Warum fürchten sich noch viele davor, dass Kirchen und Religionsgesellschaften staatliche Politik beeinflussen könnten, statt zu fürchten, dass religiöse Positionen von Politikern missbraucht werden? Kirchen sind bereit, von ihren Positionen her Werte in die Politik einzubringen; sie arbeiten mit, geben Stellungnahmen ab und beraten die Regierungen und die EU-Organe. Sie sehen sich als Teil der Zivilgesellschaft, erheben in der Regel für diejenigen die Stimme, die keine Stimme haben oder deren Stimme nicht oder zu wenig deutlich gehört wird. Kirchen und Staat, Kirchen und EU sind institutionell getrennt. Diese prinzipielle Distanz zum Staat ist ein wichtiger Teil der Trennung von Staat und Gesellschaft, ohne die es keine pluralistische Demokratie geben kann. Mit dem Lissabonner Reformvertrag wären die Grund- und Freiheitsrechte für die EU selbst rechtsverbindlich. Der demokratische Pluralismus bildete dann nicht nur die Grundlage für die Kopenhagener Kriterien bei der Aufnahme von Staaten in die und für ihren Verbleib in der EU, sondern Kriterien für die europäische Politik selbst-im Sinne des Präambelsatzes des Reformvertrages "in Vielfalt vereint". Darin liegt die Begründung, dass die Kirchen den Reformvertrag befürworten.

"In Vielfalt vereint"

Die EU als internationale Organisation mit zahlreichen föderalen Elementen ist sowohl der Vertretung und Durchsetzung nationaler Interessen und Positionen als auch - und zwar zugleich - der Entwicklung eines gemeinsamen Europas verpflichtet. Beide Ziele haben die Mitgliedstaaten in den Gemeinschaftsverträgen so vereinbart und bisher auch grosso modo praktiziert.

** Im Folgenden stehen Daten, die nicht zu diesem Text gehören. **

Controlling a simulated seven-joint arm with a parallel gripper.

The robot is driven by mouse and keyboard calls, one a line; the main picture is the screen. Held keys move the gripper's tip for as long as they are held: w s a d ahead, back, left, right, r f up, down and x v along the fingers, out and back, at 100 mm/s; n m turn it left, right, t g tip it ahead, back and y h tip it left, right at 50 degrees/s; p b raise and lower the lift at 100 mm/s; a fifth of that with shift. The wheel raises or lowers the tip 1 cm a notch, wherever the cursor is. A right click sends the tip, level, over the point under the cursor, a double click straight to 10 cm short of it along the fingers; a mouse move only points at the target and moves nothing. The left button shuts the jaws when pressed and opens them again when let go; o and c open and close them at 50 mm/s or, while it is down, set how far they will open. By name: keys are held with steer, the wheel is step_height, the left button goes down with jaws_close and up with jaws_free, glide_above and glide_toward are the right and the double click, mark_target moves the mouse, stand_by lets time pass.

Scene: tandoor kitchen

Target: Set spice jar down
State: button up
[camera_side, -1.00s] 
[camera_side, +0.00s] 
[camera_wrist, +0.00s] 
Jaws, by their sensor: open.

Kierkegaards Bestreben war es, aus "Christen" Christen zu machen, das Anliegen der Repräsentanten der europäischen Integration ist es, aus "Europäern" Europäer zu machen. Im EU-Wahlkampf sollten daher konkrete Gestaltungsaufträge für eine gemeinsame, friedliche europäische Entwicklung formuliert werden. Schlagworte sind dafür unbrauchbar. Ein "Tag der Abrechnung"? Selbst wenn alle 27 Mitgliedstaaten die Türkei in die EU aufzunehmen bereit wären, wäre nicht das Abendland vor dem Osmanischen Reich zu schützen, sondern neben den anderen Kriterien die Aufnahmekapazität der EU für neue Länder zu prüfen.

Die EU ist nicht identisch mit dem "Abendland", sie ist auch nicht "christlich", wenngleich sie sich zu den christlichen, jüdischen, islamischen und vor allem humanistischen Wurzeln der gemeinsamen europäischen Geschichte bekennt. "Abendland" bedient Stereotype. Der Begriff kann seine Herkunft aus der Kriegspropaganda gegen das Osmanische Reich und seinen jüngeren Platz in der Nazi-Propaganda nicht verleugnen.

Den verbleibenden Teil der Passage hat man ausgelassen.